Flow characteristics and flow-induced forces of a stationary and rotating triangular cylinder with different incidence angles at low Reynolds numbers

Abstract

In this paper, the problem of two-dimensional fluid flow past a stationary and rotationally oscillating equilateral triangular cylinder with a variable incident angle, Reynolds number, oscillating amplitude, and oscillating frequency is numerically investigated. The computations are carried out by using a two-step Taylor-characteristic-based Galerkin (TCBG) algorithm. For the stationary cases, simulations are conducted at various incident angles of α=0.0–60.0° and Reynolds numbers of Re=50–160. For the oscillation cases, the investigations are done at various oscillating amplitudes of θmax=7.5–30.0° and oscillating frequencies of Fs/Fo=0.5–3.0 considering two different incidence angles (α=0.0°, 60.0°) and three different Reynolds numbers (Re=50, 100, 150).
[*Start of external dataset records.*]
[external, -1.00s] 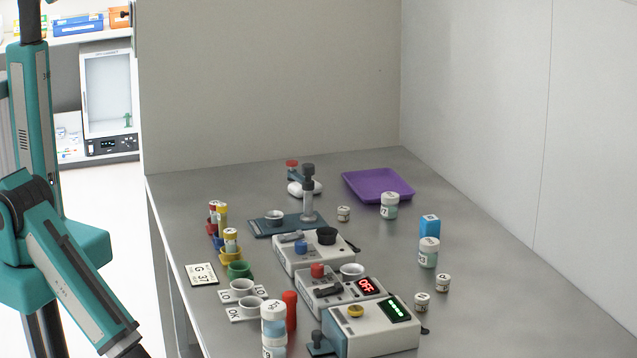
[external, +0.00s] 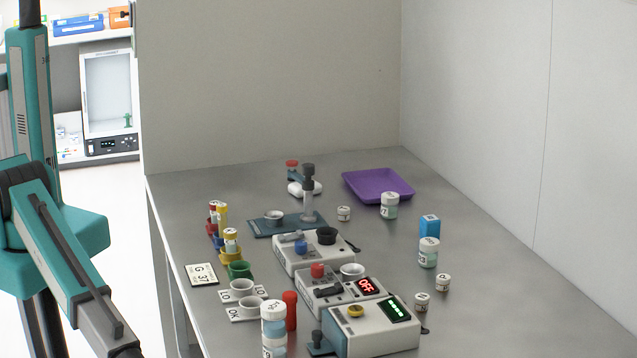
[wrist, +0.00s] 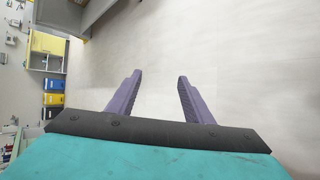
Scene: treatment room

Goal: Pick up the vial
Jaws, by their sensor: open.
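Several vial-like containers stand on the table, and I cannot tell which one is the task's vial. A capped vial with pale blue contents (external: 273,324) stands at the front of the table. Similar white-capped ones stand at the right (external: 429,252) and near the purple tray (external: 389,206). Small tubes with red and yellow caps (external: 222,214) stand in holders at the left. My gripper (wrist: 157,88) shows in the wrist view with its two purple fingers apart and nothing between them. It faces bare floor. In the external view it is out of sight below the frame.
The grey table (external: 490,300) has a wall behind and one at right. Grey devices (external: 370,330) fill its front middle. A purple tray (external: 378,185) lies at the back. Open floor separates my arm from the table's left edge. Coloured bins (wrist: 54,98) show in the wrist view.

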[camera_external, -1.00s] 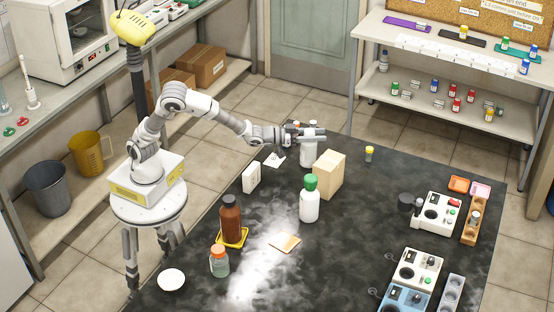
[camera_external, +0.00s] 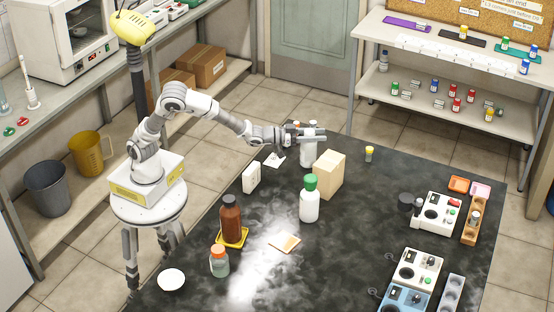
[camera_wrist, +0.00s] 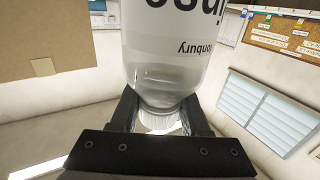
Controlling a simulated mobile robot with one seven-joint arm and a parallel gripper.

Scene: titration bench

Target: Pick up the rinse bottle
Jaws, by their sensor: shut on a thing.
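The rinse bottle (camera_external: 308,152) is a pale bottle near the far left edge of the black bench in the external view. My gripper (camera_external: 299,135) reaches it from the left, near its top. In the wrist view the bottle (camera_wrist: 178,45) is clear at its rounded shoulder, with a white label whose dark lettering appears upside down. A white ribbed cap shows below the shoulder. The two dark fingers of my gripper (camera_wrist: 160,118) are shut on the bottle, one on each side of this narrow end. Whether its base touches the bench cannot be told.
A tan box (camera_external: 328,174) and a white bottle with a green cap (camera_external: 309,202) stand close in front. A small white box (camera_external: 251,177) stands to the left. A brown bottle (camera_external: 231,217) is farther forward. The middle right of the bench is mostly clear.

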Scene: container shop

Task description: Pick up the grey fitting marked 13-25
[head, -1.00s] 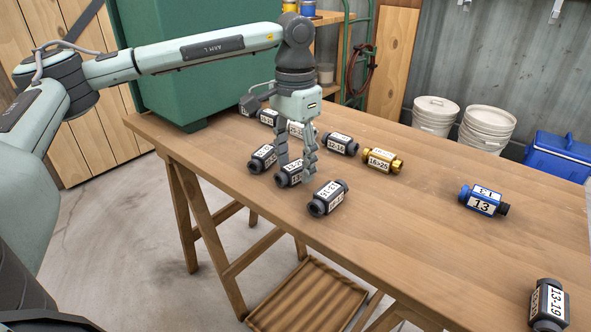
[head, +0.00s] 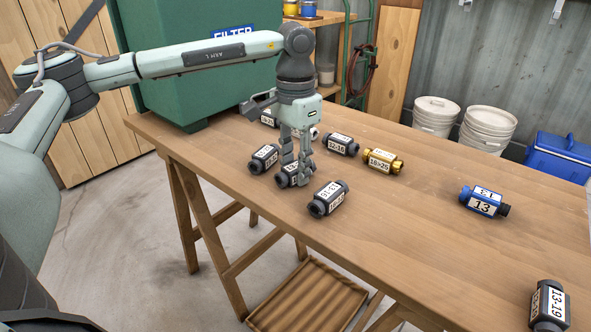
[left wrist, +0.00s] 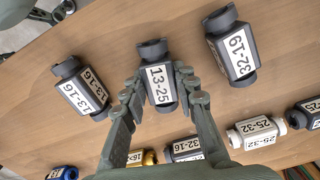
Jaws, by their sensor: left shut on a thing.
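The grey fitting marked 13-25 (left wrist: 157,82) lies between the fingers of my left gripper (left wrist: 158,93) in the left wrist view, its label readable. In the head view the same fitting (head: 287,178) sits on the table, partly hidden by the fingers. My left gripper (head: 297,178) is shut on it, one finger on each side. The fitting appears to rest on the wooden table still.
Close by on the table (head: 420,240) lie grey fittings marked 32-19 (left wrist: 231,50) and 13-16 (left wrist: 80,90). A brass fitting (head: 380,161), a white one (left wrist: 254,132) and a blue one (head: 484,202) lie further off. A green box (head: 200,80) stands behind. The table's front middle is clear.

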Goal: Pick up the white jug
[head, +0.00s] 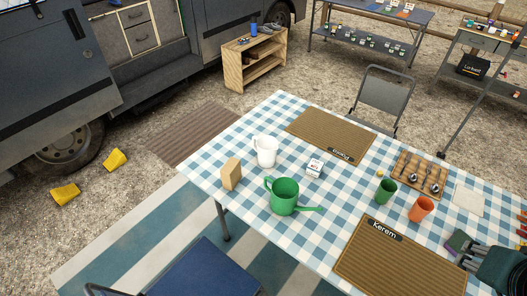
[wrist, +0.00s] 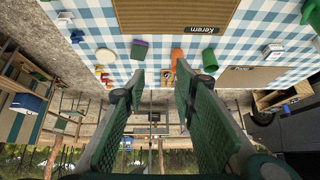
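The white jug (head: 266,151) stands upright on the blue-and-white checked table (head: 232,150), towards its left end in the head view. A green watering can (head: 284,196) stands just in front of it, and a tan block (head: 231,174) is to its left. I cannot make out the jug in the wrist view. My gripper (head: 474,252) is at the right edge of the head view, far from the jug across the table. In the wrist view my gripper (wrist: 158,82) has its two fingers wide apart with nothing between them.
A small white box (head: 314,168) is right of the jug. Two woven mats (head: 330,134) (head: 395,262), a green cup (head: 386,191), an orange cup (head: 421,208) and a wooden board (head: 422,175) lie between jug and gripper. A sponge (wrist: 139,49) is near my gripper. A chair (head: 384,98) stands behind.

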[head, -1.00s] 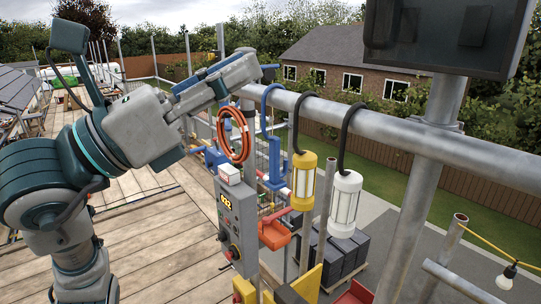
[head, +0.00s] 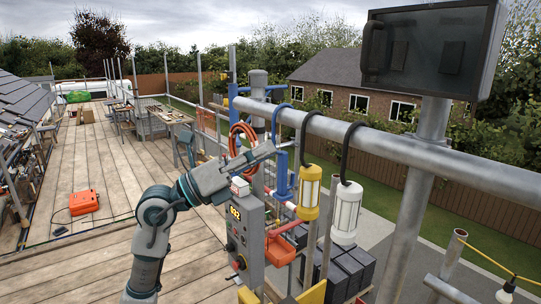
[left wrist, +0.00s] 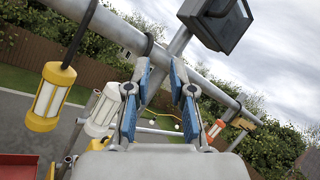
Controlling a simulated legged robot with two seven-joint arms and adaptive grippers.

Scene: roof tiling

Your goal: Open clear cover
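In the head view, a grey control box (head: 246,238) with a yellow number plate and a red knob hangs by the scaffold rail. On its top sits a small pale, see-through-looking casing (head: 240,187) with red in it; I cannot tell for sure that it is the clear cover, but it looks closed. My left gripper (head: 274,149) reaches in above and just behind this casing, apart from it. In the left wrist view my left gripper (left wrist: 161,75) has its two blue-padded fingers spread with nothing between them. The casing is not visible there. My right gripper is out of view.
A thick grey rail (head: 400,150) crosses at the right. A yellow lamp (head: 308,192) and a white lamp (head: 346,213) hang from it. An orange cable coil (head: 241,138) hangs behind my arm. A dark floodlight (head: 430,48) stands high right. The wooden deck at left is mostly clear.

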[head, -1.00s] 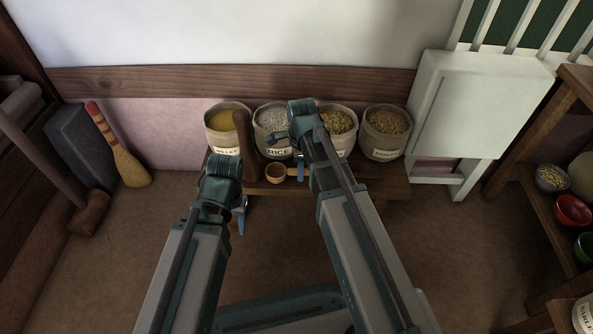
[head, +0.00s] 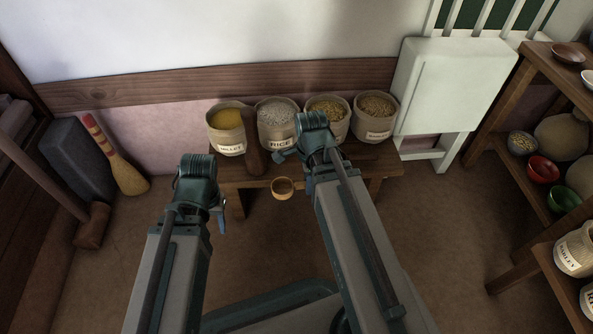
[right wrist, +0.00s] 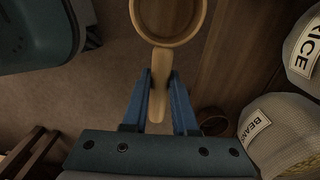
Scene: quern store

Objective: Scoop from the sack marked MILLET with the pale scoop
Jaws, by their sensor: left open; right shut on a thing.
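The sack marked MILLET (head: 229,137) holds yellow grain and stands at the left end of a row of sacks. My right gripper (right wrist: 161,84) is shut on the handle of the pale scoop (right wrist: 159,111). The scoop's round bowl (head: 282,188) shows in the head view in front of the bench edge, to the right of and nearer than the MILLET sack. No grain shows in the bowl. My left gripper (head: 220,221) is open and empty, nearer to me and left of the scoop.
The low wooden bench (head: 232,171) carries the RICE sack (head: 277,134) and two more grain sacks to the right. A dark upright wooden thing (head: 255,160) stands between MILLET and RICE, at the front. A dark round rim (right wrist: 213,118) shows on the bench. Shelves (head: 505,130) stand right.

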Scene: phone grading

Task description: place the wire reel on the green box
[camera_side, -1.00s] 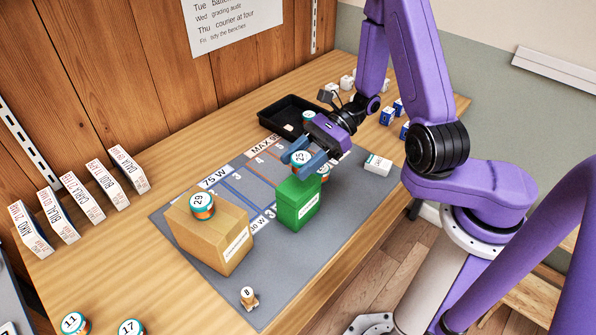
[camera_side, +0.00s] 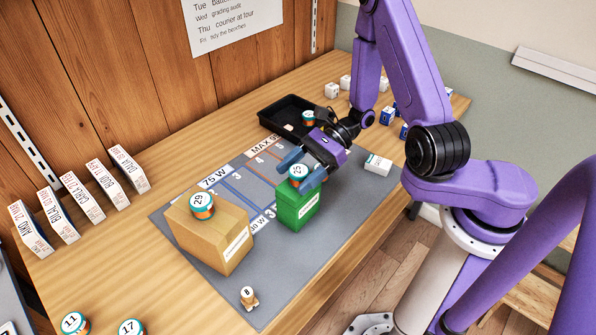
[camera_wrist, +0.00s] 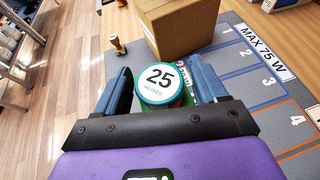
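The wire reel marked 25 (camera_side: 298,172) has a white top, a teal rim and an orange side. It sits upright on top of the green box (camera_side: 297,208), which stands on the grey mat. In the wrist view the reel (camera_wrist: 160,86) is between my gripper's blue fingers (camera_wrist: 164,88), with narrow gaps showing beside it. My gripper (camera_side: 302,169) is open around the reel, low over the box. A little of the green box shows beneath the reel in the wrist view, and the rest is hidden.
A cardboard box (camera_side: 222,240) with a reel marked 29 (camera_side: 202,206) on top stands left of the green box. A black tray (camera_side: 270,121) is behind my gripper. A white box (camera_side: 378,164) lies to the right.
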The results show that the influences of key parameters (incidence angle, Reynolds number, oscillating amplitude, and oscillating frequency) are significant on the flow pattern and hydrodynamic forces. For the stationary cases, at smaller angle of incidence (α≤30.0°), Reynolds number has a large impact on the position of the separation points. When α is between 30.0° and 60.0°, it was found that the separation points are located at the rear corners. From a topological point of view, the diagram of flow pattern is summarized, including two distinct patterns, namely, main separation and vortex merging. A deep analysis of the influence of Reynolds number and incidence angles on the mean pressure coefficient along the triangular cylinder surface is presented. Additionally, for the oscillating cases, the lock-on phenomenon is captured. The dominant flow patterns are 2S mode and P+S mode in lock-on region at α=0.0°. It is found at α=60.0°, however, that the flow pattern is predominantly 2S mode. Furthermore, except for the case of Fs/Fo=2.0, the mean drag decreases as the oscillating amplitude increases for each Reynolds number at α=0.0°. At α=60.0°, the minimum mean drag for Fs/Fo=1.5 is lower than that for stationary case, and occurs at θmax=15.0° (Re=100) and θmax=22.5° (Re=150), respectively. Finally, the effect of Reynolds number on a rotational oscillation cylinder is elucidated.